Sarah had been a highly successful regional sales manager in a thriving business when the recession hit and sales started to fall. Six months into the recession the company’s Board of Directors approved a re-shaping of the regions and Sarah was invited to apply for one of a reduced number of sales manager roles. She didn’t get the job.

Sarah’s initial response was to feel angry at the way she had been treated by her company. She also felt angry with herself, asking herself what she could have done to get the job and berating herself because she hadn’t seen the reorganisation coming.

Sarah’s response left her feeling powerless. This was because her focus was on the circumstances she found herself in rather than on the needs she wanted to meet. Because she didn’t know what she wanted (except insofar as she wanted the job she had not been given) she was not able to move forward.

The person who is match fit has a variety of ways to step into his or her power. This is the power of his or her needs as well as his or her power to meet them. For some people, knowing what they want and connecting with their desires is enough to provide energy and momentum. Others use specific techniques, including stepping into a future vision of having what they want. Whatever way you do it, stepping into your power provides strength and momentum to move forward with ease.

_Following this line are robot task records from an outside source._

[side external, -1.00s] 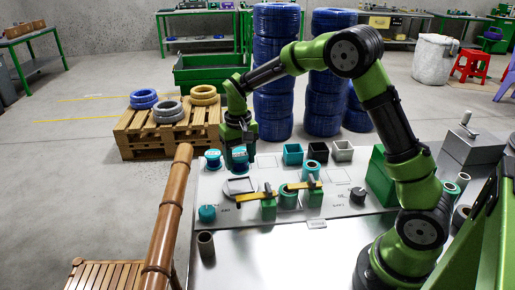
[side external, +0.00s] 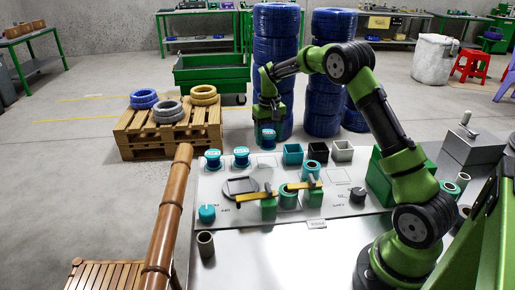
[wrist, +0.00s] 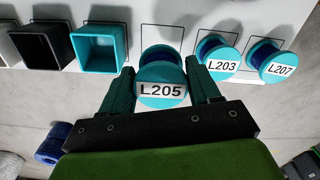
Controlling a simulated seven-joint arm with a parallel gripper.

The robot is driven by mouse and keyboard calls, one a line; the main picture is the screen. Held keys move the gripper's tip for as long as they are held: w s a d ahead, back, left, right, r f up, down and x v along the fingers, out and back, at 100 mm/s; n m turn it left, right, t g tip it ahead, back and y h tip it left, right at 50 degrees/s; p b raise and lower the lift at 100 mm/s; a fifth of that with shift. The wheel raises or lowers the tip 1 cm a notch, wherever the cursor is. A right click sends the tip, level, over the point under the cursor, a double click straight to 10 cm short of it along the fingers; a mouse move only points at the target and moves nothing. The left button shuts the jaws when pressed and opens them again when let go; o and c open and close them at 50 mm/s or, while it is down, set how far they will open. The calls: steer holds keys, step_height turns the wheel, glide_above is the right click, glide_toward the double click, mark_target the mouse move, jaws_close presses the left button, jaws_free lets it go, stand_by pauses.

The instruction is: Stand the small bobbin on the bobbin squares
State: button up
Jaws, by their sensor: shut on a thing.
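The small bobbin, labelled L205 (wrist: 161,94) in the wrist view, has a teal flange and is between my gripper's (wrist: 162,80) two fingers, which are shut on it. In the side view my gripper (side external: 267,122) points down at the panel's far edge, with the held bobbin (side external: 268,139) upright beneath it and seemingly above the panel. An outlined bobbin square (wrist: 162,32) shows just beyond the held bobbin. Bobbins L203 (wrist: 221,63) and L207 (wrist: 277,68) stand on neighbouring squares; they also show in the side view (side external: 241,153) (side external: 213,156).
A teal bin (wrist: 100,46), a black bin (wrist: 44,47) and a grey bin (side external: 342,151) stand in a row beside the squares. Green posts with yellow bars (side external: 269,204) and a teal knob (side external: 207,213) are nearer on the panel. Blue coil stacks (side external: 275,60) rise behind.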

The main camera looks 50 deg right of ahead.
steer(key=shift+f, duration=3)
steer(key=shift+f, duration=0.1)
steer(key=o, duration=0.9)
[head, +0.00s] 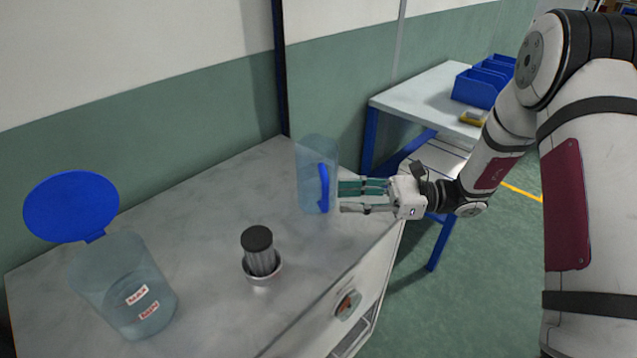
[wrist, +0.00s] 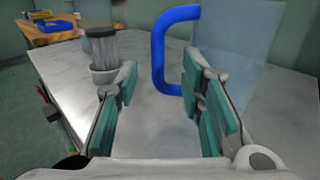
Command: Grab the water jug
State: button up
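The water jug (head: 308,178) is a clear, light blue container with a blue handle (head: 323,186), standing upright at the right end of the counter. In the wrist view its clear wall (wrist: 240,50) and blue handle (wrist: 159,58) show ahead of my gripper. My gripper (head: 340,195) comes from the right, level with the handle. In the wrist view my gripper (wrist: 168,98) is open, its green-padded fingers apart with nothing between the pads. The handle lies just beyond the fingertips, nearer the right finger. Whether the right fingertip touches it I cannot tell.
A clear bin (head: 125,290) with an open blue lid (head: 70,205) stands at the counter's left. A black-capped cylinder (head: 260,252) in a metal cup stands mid-counter. A white table (head: 425,100) with blue bins (head: 478,88) is behind. The counter between the items is clear.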

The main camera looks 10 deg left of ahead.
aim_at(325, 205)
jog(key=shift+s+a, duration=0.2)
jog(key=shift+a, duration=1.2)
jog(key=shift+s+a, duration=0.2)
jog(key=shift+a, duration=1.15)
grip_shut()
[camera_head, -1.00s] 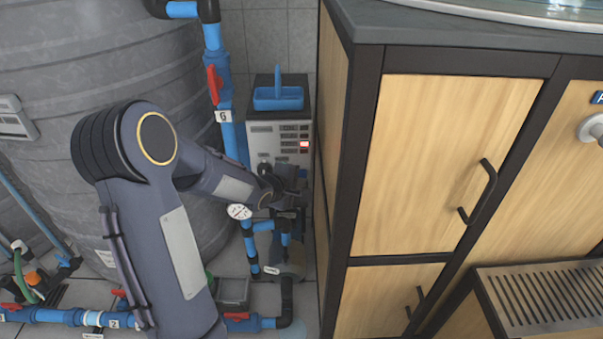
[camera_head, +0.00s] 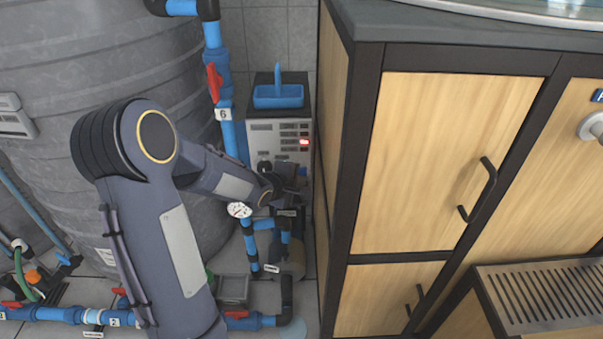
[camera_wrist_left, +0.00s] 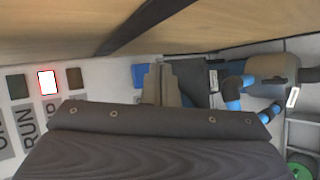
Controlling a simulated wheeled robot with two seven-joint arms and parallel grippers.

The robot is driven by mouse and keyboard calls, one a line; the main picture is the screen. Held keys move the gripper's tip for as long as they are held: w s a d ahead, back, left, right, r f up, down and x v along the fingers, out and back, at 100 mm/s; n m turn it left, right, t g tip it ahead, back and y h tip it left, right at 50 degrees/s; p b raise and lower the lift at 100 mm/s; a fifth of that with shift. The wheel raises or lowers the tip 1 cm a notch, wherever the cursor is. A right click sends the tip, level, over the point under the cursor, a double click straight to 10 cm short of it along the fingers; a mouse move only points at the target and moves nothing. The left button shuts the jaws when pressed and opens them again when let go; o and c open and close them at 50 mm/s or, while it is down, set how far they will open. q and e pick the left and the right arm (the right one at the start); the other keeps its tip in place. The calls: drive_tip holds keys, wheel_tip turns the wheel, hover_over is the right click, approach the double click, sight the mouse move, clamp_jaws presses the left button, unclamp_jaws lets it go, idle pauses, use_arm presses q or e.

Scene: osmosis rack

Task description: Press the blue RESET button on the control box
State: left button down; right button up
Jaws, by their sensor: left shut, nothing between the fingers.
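The control box (camera_head: 259,128) is a pale panel against the back wall, between the grey tank and the wooden cabinet. A red lamp (camera_head: 304,142) is lit on it; in the left wrist view this lamp (camera_wrist_left: 47,82) glows white with a red rim. A blue square (camera_wrist_left: 140,74), which looks like the RESET button, is partly hidden behind my fingers. My left gripper (camera_wrist_left: 161,84) is shut and empty, its tips in front of or beside the blue square; I cannot tell whether they touch it. In the head view my left gripper (camera_head: 292,180) covers the panel's lower part. My right gripper is not in view.
The wooden cabinet (camera_head: 450,160) stands close on the right of the box. A blue vertical pipe with a red valve handle (camera_head: 215,83) runs on the left, beside the grey tank (camera_head: 60,60). A blue tray (camera_head: 278,97) sits on the box. Pipes and a gauge (camera_head: 239,210) lie below.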

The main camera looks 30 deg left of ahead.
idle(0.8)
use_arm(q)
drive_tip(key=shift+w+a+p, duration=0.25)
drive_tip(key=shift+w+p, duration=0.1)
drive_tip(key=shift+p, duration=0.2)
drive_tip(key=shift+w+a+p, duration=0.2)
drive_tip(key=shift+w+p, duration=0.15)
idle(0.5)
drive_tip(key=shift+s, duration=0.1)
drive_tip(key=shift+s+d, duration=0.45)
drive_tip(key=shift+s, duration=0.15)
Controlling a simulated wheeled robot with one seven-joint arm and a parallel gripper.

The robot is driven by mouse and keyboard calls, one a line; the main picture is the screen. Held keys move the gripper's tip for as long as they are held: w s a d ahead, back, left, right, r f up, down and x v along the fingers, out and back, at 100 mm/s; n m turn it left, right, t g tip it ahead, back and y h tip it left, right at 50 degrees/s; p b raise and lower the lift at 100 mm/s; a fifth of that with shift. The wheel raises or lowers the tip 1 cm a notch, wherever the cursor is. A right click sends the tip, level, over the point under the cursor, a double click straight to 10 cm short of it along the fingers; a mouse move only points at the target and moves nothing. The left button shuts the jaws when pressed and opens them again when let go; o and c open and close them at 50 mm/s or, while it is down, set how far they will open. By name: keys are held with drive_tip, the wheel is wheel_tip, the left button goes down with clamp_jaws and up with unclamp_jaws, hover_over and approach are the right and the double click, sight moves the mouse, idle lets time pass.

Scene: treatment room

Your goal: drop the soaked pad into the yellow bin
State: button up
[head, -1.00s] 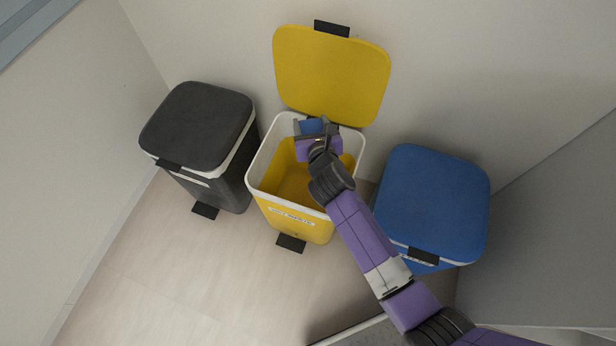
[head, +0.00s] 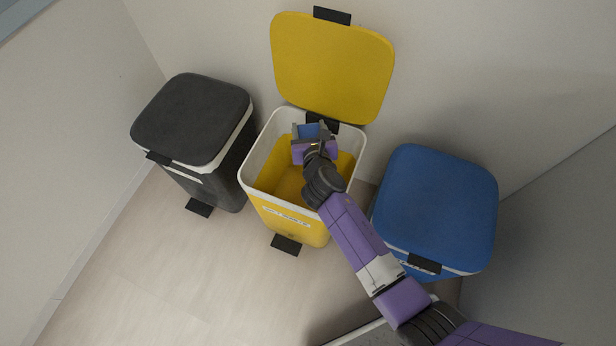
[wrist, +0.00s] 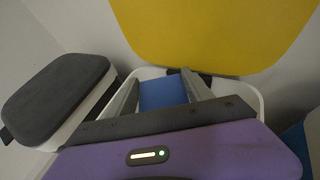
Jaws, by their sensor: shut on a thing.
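The yellow bin (head: 290,222) stands in the middle of the head view with its yellow lid (head: 331,68) raised against the wall. Its white rim frames an open mouth. My gripper (head: 312,128) is over the bin's mouth, near the hinge side. It is shut on a blue pad (head: 310,132), which also shows between the two fingers in the wrist view (wrist: 162,94). The pad's lower side and its height above the bin floor are hidden.
A dark grey bin (head: 192,118) with a shut lid stands to the left. A blue bin (head: 437,205) with a shut lid stands to the right, beside my arm. Walls are close behind and on both sides. Pale floor is clear in front.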

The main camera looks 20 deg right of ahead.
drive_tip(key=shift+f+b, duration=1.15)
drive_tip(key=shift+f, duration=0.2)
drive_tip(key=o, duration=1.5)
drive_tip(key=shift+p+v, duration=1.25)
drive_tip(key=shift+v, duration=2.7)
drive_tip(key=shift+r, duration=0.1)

Here are some questions to help you to identify the extent to which you are able to step into your power:

  • To what extent are you able to connect with and to feel the power of what you want?
  • To what extent are you able to feel resourceful and empowered even in adversity?
  • To what extent are you able to step out of feelings that disempower you and into feelings that build momentum?
  • What tried and tested means do you have for stepping fully into your power?

What additional questions would you offer in relation to stepping into your power?